▸ EXERCISE GOAL: Each line below must be set down exactly; omit any image you find.

##### DATA SECTION #####

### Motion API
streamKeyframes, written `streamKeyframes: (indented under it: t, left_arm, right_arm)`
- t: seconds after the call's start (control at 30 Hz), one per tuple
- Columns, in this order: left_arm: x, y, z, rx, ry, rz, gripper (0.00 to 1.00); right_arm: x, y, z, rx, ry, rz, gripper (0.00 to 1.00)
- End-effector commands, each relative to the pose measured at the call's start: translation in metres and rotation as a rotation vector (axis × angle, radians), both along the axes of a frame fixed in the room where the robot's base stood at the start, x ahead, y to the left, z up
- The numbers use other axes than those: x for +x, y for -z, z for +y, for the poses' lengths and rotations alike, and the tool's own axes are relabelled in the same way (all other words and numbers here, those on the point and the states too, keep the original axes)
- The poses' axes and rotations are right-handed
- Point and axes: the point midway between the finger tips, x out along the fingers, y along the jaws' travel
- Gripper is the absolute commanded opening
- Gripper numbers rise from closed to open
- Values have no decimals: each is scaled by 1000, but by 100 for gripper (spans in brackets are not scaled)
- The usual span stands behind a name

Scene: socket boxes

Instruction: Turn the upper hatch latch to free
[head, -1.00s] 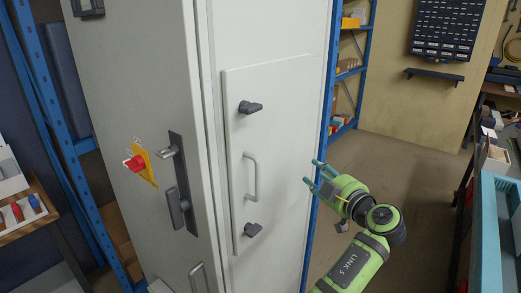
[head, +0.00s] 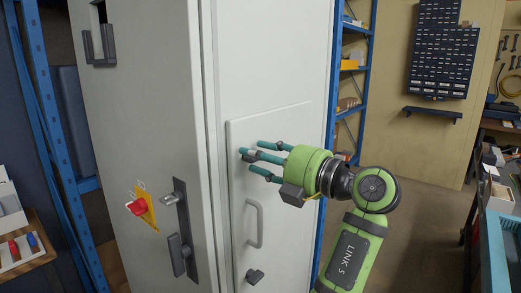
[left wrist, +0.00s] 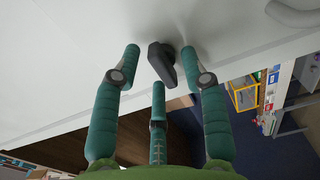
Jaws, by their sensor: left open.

#####

▸ ANSWER FOR THIS EXERCISE:
### Motion API
streamKeyframes, written `streamKeyframes: (indented under it: t, left_arm, right_arm)`
- t: seconds after the call's start (control at 30 Hz), one per tuple
- Columns, in this order: left_arm: x, y, z, rx, ry, rz, gripper (0.00 to 1.00); right_arm: x, y, z, rx, ry, rz, gripper (0.00 to 1.00)
- End-effector commands, each relative to the pose measured at the call's start: translation in metres and rotation as a rotation vector (axis × angle, radians), both along the axes of a frame fixed in the room where the robot's base stood at the start, x ahead, y to the left, z up
- The numbers use other axes than those: x for +x, y for -z, z for +y, for the poses' lengths and rotations alike, and the tool's own axes are relabelled in the same way (all other words and numbers here, those on the point and the states too, keep the original axes)
- The poses' axes and rotations are right-handed
- Point and axes: the point midway between the finger tips, x out along the fingers, y along the jaws' travel
- Gripper is the absolute commanded opening
- Gripper numbers rise from closed to open
- Values have no decimals: each is scaled by 1000, but by 100 for gripper (spans in brackets are not scaled)
- The usual span stands behind a name

Scene: socket boxes

Instruction: Turn the upper hatch latch to free
[head, -1.00s] 
[head, +0.00s] 
[left wrist, +0.00s] 
Jaws, by their sensor: left open.

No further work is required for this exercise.